Monday, July 1, 2019

Middle Housing Missing No More! And New Fairview Plan - Updated

In that Epic On-Off-On Charlie Foxtrot of a day, the Senate yesterday passed HB 2001 legalizing small plexes and other middle housing. It had already passed the House and looks to be signed into law.

via Twitter and full piece at Sightline
This offers meaningful direction to Our Salem, the process to update the Comprehensive Plan, and just simply takes maintaining current exclusionary zoning off the table.

There will be details we haggle over, and Salem itself will determine how much we embrace the new rules. There will be ways to make building middle housing easy, or ways to offer administrative friction and make it difficult and costly.

But there will be a new framework for the conversation and debate.

The Woods at Fairview

Meanwhile, and overtaken by the news on HB 2001, the latest phase of the Fairview project is going to be at the Planning Commission this month. The City's posted a Public Hearing Notice for "The Woods," a wedge of wooded land inside the Olsen Communities Fairview Addition. Olsen is not buying the land, however, and the resulting arrangement is a little convoluted across several dimensions.

"The Woods": Big lots, big houses, big trees

From the proposed Refinement Plan:
The overall design of The Woods Refinement Plan was motivated by a desire to preserve the natural topography and tree stand while creating an economic model in which the property can be developed....

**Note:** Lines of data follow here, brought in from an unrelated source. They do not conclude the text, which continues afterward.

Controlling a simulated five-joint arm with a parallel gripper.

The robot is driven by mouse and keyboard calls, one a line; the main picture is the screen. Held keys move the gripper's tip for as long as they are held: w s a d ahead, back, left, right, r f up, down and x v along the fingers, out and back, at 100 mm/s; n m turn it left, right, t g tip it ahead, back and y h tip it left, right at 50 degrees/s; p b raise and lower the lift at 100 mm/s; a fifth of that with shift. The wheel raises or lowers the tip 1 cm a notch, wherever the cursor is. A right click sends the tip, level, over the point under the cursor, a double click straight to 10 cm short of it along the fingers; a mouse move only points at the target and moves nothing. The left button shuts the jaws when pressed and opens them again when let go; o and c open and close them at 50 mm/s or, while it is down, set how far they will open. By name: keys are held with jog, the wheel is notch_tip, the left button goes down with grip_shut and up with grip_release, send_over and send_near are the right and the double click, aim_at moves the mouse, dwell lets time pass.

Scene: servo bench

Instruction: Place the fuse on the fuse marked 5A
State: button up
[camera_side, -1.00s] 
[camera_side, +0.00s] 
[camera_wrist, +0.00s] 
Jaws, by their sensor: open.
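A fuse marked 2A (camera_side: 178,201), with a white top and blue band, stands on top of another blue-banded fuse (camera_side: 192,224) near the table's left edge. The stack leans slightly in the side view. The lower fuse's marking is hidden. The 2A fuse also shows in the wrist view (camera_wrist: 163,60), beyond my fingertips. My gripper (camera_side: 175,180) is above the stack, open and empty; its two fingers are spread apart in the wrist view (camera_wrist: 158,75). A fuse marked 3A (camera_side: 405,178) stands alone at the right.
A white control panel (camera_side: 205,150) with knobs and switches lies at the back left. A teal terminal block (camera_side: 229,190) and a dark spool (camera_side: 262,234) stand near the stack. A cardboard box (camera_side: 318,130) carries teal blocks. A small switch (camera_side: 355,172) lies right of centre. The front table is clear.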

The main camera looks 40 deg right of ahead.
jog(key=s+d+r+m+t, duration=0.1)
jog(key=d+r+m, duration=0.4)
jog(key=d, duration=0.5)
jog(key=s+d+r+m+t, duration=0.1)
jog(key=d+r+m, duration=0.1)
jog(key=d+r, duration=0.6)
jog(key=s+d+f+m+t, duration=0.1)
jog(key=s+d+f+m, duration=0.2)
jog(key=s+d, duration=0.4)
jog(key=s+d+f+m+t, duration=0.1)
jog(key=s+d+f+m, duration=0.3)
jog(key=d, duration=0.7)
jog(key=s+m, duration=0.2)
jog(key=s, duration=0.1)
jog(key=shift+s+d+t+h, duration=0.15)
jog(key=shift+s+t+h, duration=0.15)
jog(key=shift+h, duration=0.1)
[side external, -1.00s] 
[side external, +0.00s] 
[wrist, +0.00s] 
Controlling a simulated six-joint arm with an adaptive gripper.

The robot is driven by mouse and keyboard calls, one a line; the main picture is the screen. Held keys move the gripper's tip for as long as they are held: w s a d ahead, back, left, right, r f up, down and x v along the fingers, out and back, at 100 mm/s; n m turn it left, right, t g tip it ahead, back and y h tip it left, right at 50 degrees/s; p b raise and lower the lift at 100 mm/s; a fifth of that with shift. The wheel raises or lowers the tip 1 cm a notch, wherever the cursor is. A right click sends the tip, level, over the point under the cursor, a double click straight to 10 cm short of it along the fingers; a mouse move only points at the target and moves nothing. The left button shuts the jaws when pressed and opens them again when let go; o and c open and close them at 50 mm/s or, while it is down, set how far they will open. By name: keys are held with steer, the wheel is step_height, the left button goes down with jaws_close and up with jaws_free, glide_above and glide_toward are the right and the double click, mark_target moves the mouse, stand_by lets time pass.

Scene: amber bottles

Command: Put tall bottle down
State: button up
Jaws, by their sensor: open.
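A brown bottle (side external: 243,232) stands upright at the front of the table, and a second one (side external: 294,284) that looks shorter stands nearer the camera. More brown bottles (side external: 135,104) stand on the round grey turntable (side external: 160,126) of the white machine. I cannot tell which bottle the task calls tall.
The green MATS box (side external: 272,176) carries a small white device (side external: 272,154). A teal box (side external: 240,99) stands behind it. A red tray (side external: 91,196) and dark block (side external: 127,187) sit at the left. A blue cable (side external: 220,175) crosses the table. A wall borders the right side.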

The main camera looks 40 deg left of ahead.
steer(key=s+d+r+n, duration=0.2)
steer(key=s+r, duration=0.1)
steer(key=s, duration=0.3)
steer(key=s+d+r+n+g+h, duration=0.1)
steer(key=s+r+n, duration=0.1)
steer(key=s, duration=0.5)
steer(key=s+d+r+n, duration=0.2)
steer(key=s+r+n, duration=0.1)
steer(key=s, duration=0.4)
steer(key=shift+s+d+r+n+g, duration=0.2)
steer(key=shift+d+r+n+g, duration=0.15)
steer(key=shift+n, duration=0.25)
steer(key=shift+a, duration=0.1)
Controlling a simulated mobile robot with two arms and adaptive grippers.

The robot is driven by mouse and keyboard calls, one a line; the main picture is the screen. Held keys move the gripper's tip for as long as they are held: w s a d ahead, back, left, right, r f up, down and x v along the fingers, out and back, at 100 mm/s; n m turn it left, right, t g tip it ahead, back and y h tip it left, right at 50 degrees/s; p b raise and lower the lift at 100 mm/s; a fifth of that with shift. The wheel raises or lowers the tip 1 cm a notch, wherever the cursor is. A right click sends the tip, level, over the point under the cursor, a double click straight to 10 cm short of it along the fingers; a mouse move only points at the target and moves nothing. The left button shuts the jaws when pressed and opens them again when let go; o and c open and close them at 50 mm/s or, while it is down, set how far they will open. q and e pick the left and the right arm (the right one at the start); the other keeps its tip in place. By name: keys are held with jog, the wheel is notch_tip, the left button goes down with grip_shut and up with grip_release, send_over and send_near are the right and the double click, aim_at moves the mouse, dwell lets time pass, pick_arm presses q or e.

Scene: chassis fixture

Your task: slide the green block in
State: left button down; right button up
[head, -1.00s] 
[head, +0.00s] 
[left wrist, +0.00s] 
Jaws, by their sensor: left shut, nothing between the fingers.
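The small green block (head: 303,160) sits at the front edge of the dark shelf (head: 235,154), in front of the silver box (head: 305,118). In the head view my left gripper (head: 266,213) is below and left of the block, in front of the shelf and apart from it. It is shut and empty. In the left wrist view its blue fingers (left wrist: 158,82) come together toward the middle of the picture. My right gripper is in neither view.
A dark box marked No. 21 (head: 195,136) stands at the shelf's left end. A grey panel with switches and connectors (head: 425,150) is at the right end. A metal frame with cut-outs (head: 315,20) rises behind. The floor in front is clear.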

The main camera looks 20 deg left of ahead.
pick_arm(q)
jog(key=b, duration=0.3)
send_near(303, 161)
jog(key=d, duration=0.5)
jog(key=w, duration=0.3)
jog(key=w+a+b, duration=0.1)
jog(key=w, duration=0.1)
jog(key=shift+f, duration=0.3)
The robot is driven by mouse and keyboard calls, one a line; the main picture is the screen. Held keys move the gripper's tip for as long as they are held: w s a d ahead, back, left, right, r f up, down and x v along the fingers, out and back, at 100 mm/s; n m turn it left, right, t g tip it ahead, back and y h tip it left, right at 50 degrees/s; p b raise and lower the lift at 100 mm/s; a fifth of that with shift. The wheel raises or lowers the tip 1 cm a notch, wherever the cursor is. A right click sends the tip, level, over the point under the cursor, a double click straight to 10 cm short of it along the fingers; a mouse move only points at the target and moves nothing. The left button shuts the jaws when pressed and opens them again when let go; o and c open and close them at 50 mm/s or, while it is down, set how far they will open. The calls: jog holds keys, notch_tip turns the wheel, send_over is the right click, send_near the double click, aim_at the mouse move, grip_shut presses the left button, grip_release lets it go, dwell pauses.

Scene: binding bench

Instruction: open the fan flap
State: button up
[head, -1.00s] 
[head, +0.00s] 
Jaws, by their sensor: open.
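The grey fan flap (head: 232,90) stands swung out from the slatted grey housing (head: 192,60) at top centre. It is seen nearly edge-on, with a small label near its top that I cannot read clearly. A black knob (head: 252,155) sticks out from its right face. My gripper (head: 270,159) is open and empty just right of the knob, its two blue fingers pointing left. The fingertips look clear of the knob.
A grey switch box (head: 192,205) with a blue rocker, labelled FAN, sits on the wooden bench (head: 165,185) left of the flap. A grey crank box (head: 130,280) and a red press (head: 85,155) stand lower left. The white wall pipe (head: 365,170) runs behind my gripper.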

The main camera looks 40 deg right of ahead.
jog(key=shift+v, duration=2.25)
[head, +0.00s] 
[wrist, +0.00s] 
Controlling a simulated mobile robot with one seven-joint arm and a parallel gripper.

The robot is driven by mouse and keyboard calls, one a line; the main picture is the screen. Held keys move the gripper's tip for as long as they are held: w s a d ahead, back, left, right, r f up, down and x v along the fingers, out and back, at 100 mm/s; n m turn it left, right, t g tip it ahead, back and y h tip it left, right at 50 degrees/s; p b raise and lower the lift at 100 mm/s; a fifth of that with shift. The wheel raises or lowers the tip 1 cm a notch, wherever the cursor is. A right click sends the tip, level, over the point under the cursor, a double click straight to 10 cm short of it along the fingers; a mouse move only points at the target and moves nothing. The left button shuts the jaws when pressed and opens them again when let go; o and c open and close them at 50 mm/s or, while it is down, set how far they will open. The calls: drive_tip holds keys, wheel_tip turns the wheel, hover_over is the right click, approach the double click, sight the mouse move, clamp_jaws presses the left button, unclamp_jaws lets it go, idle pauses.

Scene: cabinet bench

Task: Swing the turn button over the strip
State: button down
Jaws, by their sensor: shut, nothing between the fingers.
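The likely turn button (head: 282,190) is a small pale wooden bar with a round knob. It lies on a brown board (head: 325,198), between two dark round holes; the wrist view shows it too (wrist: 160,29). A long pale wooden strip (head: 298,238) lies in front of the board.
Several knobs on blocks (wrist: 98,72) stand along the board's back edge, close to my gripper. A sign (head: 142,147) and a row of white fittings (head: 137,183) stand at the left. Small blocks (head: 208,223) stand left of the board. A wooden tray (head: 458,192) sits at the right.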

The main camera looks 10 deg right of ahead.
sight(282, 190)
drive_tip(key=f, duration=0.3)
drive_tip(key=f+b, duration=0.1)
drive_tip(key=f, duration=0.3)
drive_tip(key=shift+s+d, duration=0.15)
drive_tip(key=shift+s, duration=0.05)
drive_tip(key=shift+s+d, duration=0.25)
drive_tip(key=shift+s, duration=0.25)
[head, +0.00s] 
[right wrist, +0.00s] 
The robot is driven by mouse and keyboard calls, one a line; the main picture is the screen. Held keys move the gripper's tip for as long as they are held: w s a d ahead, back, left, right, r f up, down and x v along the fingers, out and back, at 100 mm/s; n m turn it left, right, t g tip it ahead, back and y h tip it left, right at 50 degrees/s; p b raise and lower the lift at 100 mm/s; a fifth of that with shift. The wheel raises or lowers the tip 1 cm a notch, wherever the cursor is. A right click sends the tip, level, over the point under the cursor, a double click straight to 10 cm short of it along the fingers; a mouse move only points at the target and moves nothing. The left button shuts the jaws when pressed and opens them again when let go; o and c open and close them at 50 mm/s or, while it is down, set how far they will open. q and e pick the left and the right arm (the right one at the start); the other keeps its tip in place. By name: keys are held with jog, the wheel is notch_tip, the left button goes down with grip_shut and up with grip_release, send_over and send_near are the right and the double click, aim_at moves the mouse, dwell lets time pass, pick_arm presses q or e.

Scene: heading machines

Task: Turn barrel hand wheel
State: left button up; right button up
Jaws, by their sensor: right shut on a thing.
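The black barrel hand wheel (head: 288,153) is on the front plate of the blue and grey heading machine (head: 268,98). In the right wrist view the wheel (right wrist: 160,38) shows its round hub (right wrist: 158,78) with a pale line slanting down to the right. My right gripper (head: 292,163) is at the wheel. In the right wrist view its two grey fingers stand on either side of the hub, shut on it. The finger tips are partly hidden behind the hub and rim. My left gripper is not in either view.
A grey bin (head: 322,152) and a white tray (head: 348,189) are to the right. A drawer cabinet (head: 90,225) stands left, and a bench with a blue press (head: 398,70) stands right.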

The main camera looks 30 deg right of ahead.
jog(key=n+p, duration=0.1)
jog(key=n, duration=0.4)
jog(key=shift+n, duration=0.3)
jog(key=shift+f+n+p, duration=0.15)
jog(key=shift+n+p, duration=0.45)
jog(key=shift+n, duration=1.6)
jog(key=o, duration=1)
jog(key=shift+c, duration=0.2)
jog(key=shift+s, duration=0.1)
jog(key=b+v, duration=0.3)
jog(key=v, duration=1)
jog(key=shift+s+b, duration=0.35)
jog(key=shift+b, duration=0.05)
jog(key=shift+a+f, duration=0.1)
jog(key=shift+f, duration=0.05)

The Woods is designed to further accommodate the Fairview Master plan, which shows the subject property preserving many existing trees on the site with special attention to significant oaks. The low density housing provides a compatibility with the adjoining land uses by emphasizing a sustainable, residential community while integrating substantial preservation of the tree stand.
Fairview Addition concept in 2014
The Woods is that brown wedge of 14.2 acres
You can see the way Fairview Addition wraps around "The Woods" parcel, but apparently it will have separate ownership; a need to be same-but-different makes for a set of tricky rhetorical moves:
Because The Woods does not satisfy the minimum size requirement for Refinement Plans (minimum 40 Acres) dictated by the Zoning Code, The Woods Refinement Plan of 14.2 Acres, while standing alone, is considered in many ways as integrated (nested) into Fairview Addition West and the larger community. Therefore, many of the principles overlap and The Woods and Fairview Addition West ultimately complement each other. For this reason, we refer often to both Fairview Addition West and The Woods collectively as The Greater Woods neighborhood which honors the spirit of the Code-to design cohesive neighborhoods of at least 40 acres. Because ownership does not overlap between Fairview Addition West and The Woods, for development reasons The Woods is not incorporated into the Fairview Addition West Refinement Plan.
Even though the Planning Commission will see a refinement plan for "The Woods," the language inside the plan is all about "The Greater Woods." This isn't exactly a bait-and-switch, but it is a dodgy rhetorical move to switch all the attributes between a subset and superset. I think it qualifies outright as a species of BS.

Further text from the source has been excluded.